Van Aert will only leave Tenerife on March 1, meaning he will miss Omloop Het Nieuwsblad and Kuurne-Brussel-Kuurne on the last weekend of Feburary.
He will make his debut at Strade Bianche before riding Tirreno-Adriatico and then the main spring Classics, starting with Milan-San Remo on March 20 through to Paris-Roubaix on April 11.
He won both Strade Bianche and Milan-San Remo in the summer of 2020 but Lamberts feels Van Aert will need five weeks to reach his top condition, meaning he might not quite be at his best at Strade Bianche, but he expects him to be at full force from Milan-San Remo onwards. He is also unlikely to be to be to challenge for overall victory at Tirreno-Adriatico as was planned.

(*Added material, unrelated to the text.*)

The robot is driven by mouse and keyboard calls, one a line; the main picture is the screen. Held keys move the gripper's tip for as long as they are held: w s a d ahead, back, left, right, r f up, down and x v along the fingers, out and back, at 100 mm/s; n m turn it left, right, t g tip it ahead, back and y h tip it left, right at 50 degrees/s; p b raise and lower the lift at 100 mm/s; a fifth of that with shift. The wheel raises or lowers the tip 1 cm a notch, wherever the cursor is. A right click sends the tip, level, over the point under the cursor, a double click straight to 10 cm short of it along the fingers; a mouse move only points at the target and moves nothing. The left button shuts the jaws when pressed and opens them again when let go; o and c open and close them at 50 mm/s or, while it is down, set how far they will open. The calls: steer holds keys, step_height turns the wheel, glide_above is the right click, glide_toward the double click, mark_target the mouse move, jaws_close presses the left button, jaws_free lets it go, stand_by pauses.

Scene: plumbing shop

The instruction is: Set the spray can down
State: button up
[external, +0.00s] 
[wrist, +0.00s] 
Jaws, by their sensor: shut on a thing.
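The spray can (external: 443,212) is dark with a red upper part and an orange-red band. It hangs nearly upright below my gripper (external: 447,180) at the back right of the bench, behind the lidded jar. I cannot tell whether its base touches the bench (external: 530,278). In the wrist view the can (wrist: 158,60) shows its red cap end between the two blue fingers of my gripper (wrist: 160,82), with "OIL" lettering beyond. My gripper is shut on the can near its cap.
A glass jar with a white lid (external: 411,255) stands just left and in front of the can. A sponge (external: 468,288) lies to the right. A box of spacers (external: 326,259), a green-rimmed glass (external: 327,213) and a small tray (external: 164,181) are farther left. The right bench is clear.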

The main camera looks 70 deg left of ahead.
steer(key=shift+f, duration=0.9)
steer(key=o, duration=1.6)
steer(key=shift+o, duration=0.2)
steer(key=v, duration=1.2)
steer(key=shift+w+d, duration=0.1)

Another blow to Van Aert's spring chances is the crash recently suffered by teammate Mike Teunissen, which further drains the team's resources after Tom Dumoulin took a step away from racing.
"With Mike and a good Tom we had three pawns who could ride a final in every classic. I hope we don't lose Mike all spring, but this is of course not good," said Van Aert, according to Het Nieuwsblad.
"Of course we are not Deceuninck-QuickStep. We are never going to have five pawns in the final. But everyone now knows that we can win monuments and that will make a big difference mentally too. I have faith in my teammates."